Я не могу тут же объяснить вам причину такого положения вещей. Я продолжаю.
Все человеческие существа участвуют в символическом универсуме. Они гораздо более включены в него и переживают его влияние, нежели сами конституируют его. Они в гораздо большей степени являются его носителями, нежели действующими факторами. Именно вследствие влияний символов, символического построения истории человека происходят изменения, в которых субъект бывает готов признать своими меняющиеся, раздробленные, изломанные, порою даже не сложившиеся и регрессивные образы.
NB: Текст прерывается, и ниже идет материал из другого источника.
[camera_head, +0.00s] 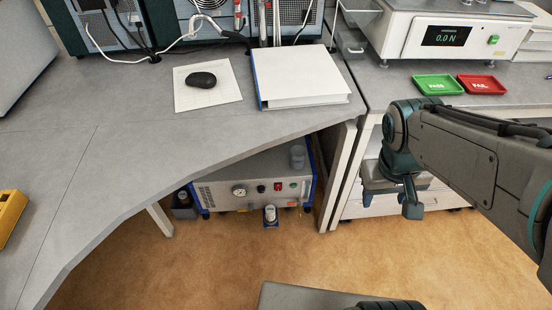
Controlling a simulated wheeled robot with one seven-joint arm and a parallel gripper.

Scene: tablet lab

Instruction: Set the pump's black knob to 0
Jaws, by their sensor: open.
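The pump (225,193) is a light-grey box with blue edges, standing on the floor under the left desk. My gripper (396,192) is at the right, in front of the white drawers, pointing down and well to the right of the pump. It is open, and I see nothing in it. Its fingers are only partly visible.
The desk edge (200,180) overhangs the pump, and a desk leg (340,177) stands just right of it. A small bottle (270,214) is in front of the pump; a container (298,157) stands on top. The brown floor ahead is clear.
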Именно это можем мы наблюдать как внормальных Vorbilden повседневной жизни субъекта, так и более направленно — в анализе.
Что же здесь выступает как бессознательное и предсознательное?
Придется сегодня так и оставить вас без этого лакомого кусочка. Однако даже в первом приближении к этому вопросу в рамках сегодняшней беседы, речь здесь идет о некоторых различиях или, точнее, невозможностях, связанных с историей субъекта именно в той степени, в какой в эту историю вписано его развитие.
Мы попытались высветить значение двусмысленной формулы Фрейда, zeitlich-Entwickelungsgeschichte. Однако ограничимся историей и скажем, что именно в силу определенных особенностей истории субъекта существуют определенные части реального изображения или определенные внезапные фазы. Но нужно так же понимать, что такая связь подвижна.
Во внутрианалитической игре некоторые фазы (phases) или некоторые лики (faces) — воспользуемся тут игрой слов — реального образа никогда не могут быть даны в виртуальном изображении. Напротив, все, что становится доступным виртуальному изображению путем простого передвижения зеркала и что вы можете увидеть от реального образа в изображении виртуальном, — следует, скорее, отнести к предсознательному. Тогда как те части реального изображения, которые никогда не бывают видны, где механизм заедает, блокируется — ограничимся лишь этими метафорами — представляет собой бессознательное.